His students began to win on a national level, but Brother Colm didn’t understand just how good his athletes were until they began to run overseas, and continued to win their races. He realised that what he was doing was working, and that he was training some of the best runners in the world.
From this foundation came training camps, now for professionals and not students. The athletes ran and lived together, and now there are more than 100 training camps in Kenya based on Brother Colm’s approach, where the structure of the training is familiar with us today: lots of easy miles, running twice a day most days, intervals and fartleks, hill sprints, weekly long runs, regular strength training and flexibility. Pushing the runners hard in the hard sessions, but never so much that they’re depleted for the next day, and encouraging lots of rest and recovery in between.
These training camps have given incredible successes for Kenyan athletes.
BROTHER COLM’S CHAMPIONS
Brother Colm has trained world champions (25, to be exact), world record holders, major marathon winners and Olympic champions.
The first Olympic gold medal from one of his students was Peter Rono’s win over 1,500m at the 1988 Olympics. The following games Matthew Birir won 3,000m gold. Brimin Kipruto won gold in the 3,000m steeplechase in Beijing 2008. But his greatest success is with two of the fastest men to ever run 800m: Wilson Kipketer and David Rudisha. Kipketer broke the 800m world record in 1997, and held it until Rudisha surpassed his time in his Olympic gold winning run at the 2012 Olympic games. Rudisha has held the world record ever since.
In the late 1980s, Brother Colm was also responsible for setting up the first training camp for Kenyan women, making it possible for women to train as runners in a patriarchal society, and enabling the great success that Kenyan women have had. Major marathon winners have come from his training camps, including Mary Keitany and Edna Kiplagat, and at the Rio Olympics in 2016, Vivian Cheruiyot won gold in the 5,000m.
Brother Colm’s success and legacy continues all around Kenya and the world, and now he’s part of a new training partnership with KIPRUN at their 42 HOUSE in Iten.
KIRPUN’S 42 HOUSE
KIPRUN’s 42 House is set up as a training centre for some of the best local runners, where the athletes get all the help they need in every part of their training.
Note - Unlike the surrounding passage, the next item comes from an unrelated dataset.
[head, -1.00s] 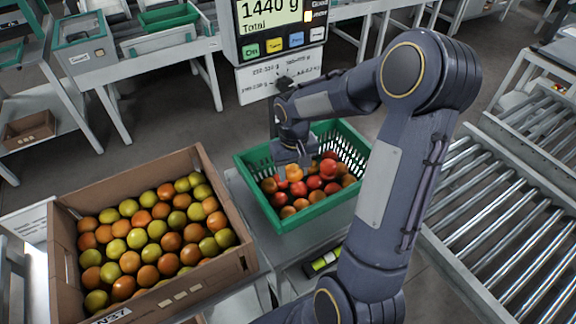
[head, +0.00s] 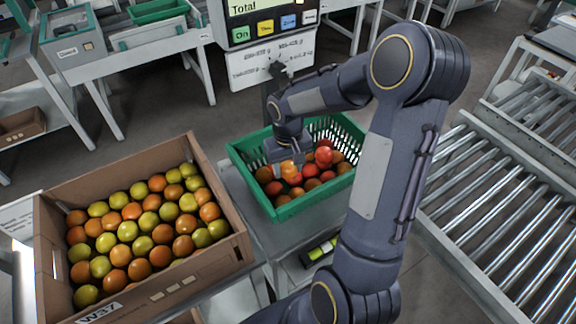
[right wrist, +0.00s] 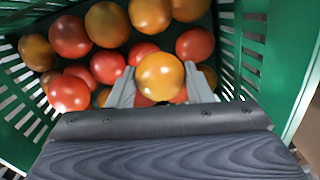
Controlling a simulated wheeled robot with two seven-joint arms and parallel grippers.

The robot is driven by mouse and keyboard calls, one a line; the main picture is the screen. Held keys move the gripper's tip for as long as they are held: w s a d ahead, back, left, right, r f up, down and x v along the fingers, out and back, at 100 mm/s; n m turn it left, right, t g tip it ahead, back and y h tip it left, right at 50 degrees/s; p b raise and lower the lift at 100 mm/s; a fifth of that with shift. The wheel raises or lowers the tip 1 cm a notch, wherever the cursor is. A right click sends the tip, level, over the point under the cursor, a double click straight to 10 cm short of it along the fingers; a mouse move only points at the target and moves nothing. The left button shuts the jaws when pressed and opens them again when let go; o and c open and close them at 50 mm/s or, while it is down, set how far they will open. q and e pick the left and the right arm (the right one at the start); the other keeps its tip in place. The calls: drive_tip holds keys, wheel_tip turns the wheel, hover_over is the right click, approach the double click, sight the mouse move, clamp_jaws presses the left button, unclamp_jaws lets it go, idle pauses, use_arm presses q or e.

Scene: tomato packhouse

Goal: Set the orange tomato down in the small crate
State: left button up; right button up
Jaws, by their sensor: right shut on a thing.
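The orange tomato (right wrist: 160,76) is held between the two fingers of my right gripper (right wrist: 162,88) in the right wrist view. In the head view my right gripper (head: 287,166) is low inside the small green crate (head: 300,207), with the orange tomato (head: 288,168) partly hidden by it. The crate, also seen in the right wrist view (right wrist: 285,60), holds several red and orange tomatoes under and around the held one. Whether the held tomato touches those below cannot be told. My left gripper is not in view.
A cardboard box (head: 215,262) full of green and orange tomatoes stands to the left of the crate. A scale display (head: 262,18) stands behind the crate. A roller conveyor (head: 500,215) is at the right. Crate walls rise close around the gripper.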

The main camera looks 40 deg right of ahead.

They also get to be involved in the latest developments in KIPRUN’s shoes and clothing, working with designers, engineers and product managers, to specifically improve and innovate for their needs and the needs of runners around the world.
But it’s not just about running, and there’s a foundation of education, with a focus on career development and financial management, to set them up beyond running.
As well as the athletes who live and train at 42 House, there is a partnership with two schools in Kenya, one of them St Patrick’s High School which Brother Colm oversees, to work as a pre-professional stepping stone for teenage runners, seeing them through their education and then helping them transition towards running full-time.
For almost 50 years, Brother Colm has been teaching young runners the values they need to succeed in sport and beyond in, and today that legacy continues, with more future world champions learning what it takes to be the best.